BofI Holding, Inc. (NASDAQ:BOFI) stock has climbed 36.8% through the first half of 2018, according to data provided S&P Global Market Intelligence. The company's share price has been on a tear, and is now up roughly 70% over the last year.
BofI published quarterly earnings reports on Jan. 30 and April 26. Shares climbed after the second-quarter results, but gave up some ground following the third-quarter earnings release.
BofI's net income actually fell roughly 2% to land at $31.7 million in the second quarter compared to the prior-year period. However, this was due to a one-time $8 million expense incurred due to the implementation of The Tax Cuts and Jobs Act of 2017. The bank's loan portfolio grew 15.6% year over year in the period, indicating that the company is still finding success in building its portfolio.

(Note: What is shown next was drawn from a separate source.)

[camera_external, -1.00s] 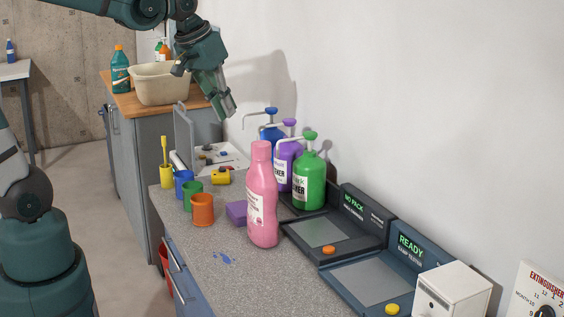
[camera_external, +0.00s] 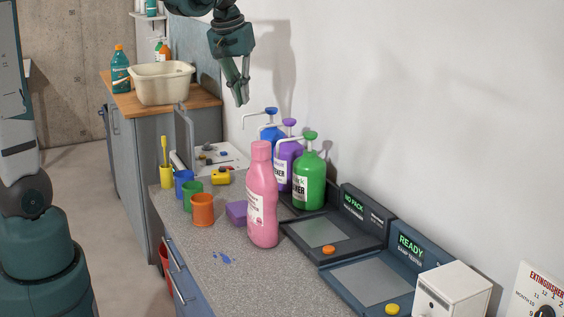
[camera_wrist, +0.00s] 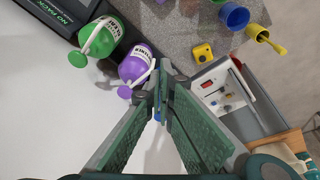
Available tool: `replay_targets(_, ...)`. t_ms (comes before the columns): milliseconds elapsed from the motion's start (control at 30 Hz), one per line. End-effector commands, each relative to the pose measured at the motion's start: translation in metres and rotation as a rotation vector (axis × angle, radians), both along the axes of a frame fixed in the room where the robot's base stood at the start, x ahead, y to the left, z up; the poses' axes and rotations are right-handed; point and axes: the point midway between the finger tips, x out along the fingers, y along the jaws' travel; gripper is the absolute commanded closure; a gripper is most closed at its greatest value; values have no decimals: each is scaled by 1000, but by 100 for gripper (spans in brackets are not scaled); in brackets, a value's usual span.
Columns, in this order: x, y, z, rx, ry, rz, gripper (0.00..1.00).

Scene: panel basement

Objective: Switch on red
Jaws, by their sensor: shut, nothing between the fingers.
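A white panel (camera_external: 232,160) with small coloured parts lies at the back of the grey counter, beside an upright grey lid (camera_external: 184,135). In the wrist view the panel (camera_wrist: 238,88) is right of my fingers, with a red part (camera_wrist: 207,84) and a blue part (camera_wrist: 228,107). These parts are too small to tell whether any is on. My gripper (camera_external: 241,100) is shut and empty, pointing down, high above the counter near the pump bottles. In the wrist view its fingers (camera_wrist: 161,95) cover part of the scene below.
Blue (camera_external: 269,133), purple (camera_external: 287,160) and green (camera_external: 309,178) pump bottles stand against the wall. A pink bottle (camera_external: 262,205) stands in front of them. Small cups, including an orange one (camera_external: 202,210), line the left edge. Two dark testers (camera_external: 340,235) lie at right.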

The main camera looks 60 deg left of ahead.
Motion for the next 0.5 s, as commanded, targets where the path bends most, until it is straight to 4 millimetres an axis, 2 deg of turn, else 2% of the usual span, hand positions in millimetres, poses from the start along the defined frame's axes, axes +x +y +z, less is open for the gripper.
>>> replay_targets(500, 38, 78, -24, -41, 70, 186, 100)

The company's third-quarter report showed that BofI increased earnings per share 27% year over year, increased its net income 25% to reach a record $51.3 million, and grew the size of its loan portfolio 14.9%. Both sales and earnings came in ahead of the average analyst estimate, but shares saw a minor sell-off following the results because much of the company's loan growth in the quarter came from "less sticky" sources.
The dedicated online-banking space looks to have plenty of expansion potential, and BofI should be able to scale up its operations at relatively little cost. The company's ability to offer more favorable rates to its customers because it has fewer operating expenses than banks with brick-and-mortar locations could be a huge advantage over the long term. As fellow Fool writer Matthew Frankel points out, BofI's return on equity and return on assets roughly double the industry benchmarks.
At present, one of the major obstacles to sustaining rapid customer growth appears to be that awareness of the company's services is still relatively low. That's actually a good problem to have and shouldn't be too difficult to overcome.
BofI is scheduled to release fourth-quarter earnings on July 26.